AIM: Copy all the material below, exactly as it stands.

SOURCE EXCERPT:
## Begin

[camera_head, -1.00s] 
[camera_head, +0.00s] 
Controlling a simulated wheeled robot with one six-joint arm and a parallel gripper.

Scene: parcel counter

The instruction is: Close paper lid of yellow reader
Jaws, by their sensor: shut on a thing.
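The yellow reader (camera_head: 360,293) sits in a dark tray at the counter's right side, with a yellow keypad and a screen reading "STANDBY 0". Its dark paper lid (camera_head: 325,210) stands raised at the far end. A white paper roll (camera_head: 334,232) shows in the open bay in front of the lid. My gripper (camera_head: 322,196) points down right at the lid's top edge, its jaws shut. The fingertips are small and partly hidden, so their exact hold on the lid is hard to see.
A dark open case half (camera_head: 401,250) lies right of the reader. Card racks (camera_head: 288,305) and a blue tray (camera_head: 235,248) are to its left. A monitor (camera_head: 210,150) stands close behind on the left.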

## End

WRITTEN ANSWER:
[camera_head, -1.00s] 
[camera_head, +0.00s] 
Controlling a simulated wheeled robot with one six-joint arm and a parallel gripper.

Scene: parcel counter

The instruction is: Close paper lid of yellow reader
Jaws, by their sensor: shut on a thing.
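The yellow reader (camera_head: 360,293) sits in a dark tray at the counter's right side, with a yellow keypad and a screen reading "STANDBY 0". Its dark paper lid (camera_head: 325,210) stands raised at the far end. A white paper roll (camera_head: 334,232) shows in the open bay in front of the lid. My gripper (camera_head: 322,196) points down right at the lid's top edge, its jaws shut. The fingertips are small and partly hidden, so their exact hold on the lid is hard to see.
A dark open case half (camera_head: 401,250) lies right of the reader. Card racks (camera_head: 288,305) and a blue tray (camera_head: 235,248) are to its left. A monitor (camera_head: 210,150) stands close behind on the left.

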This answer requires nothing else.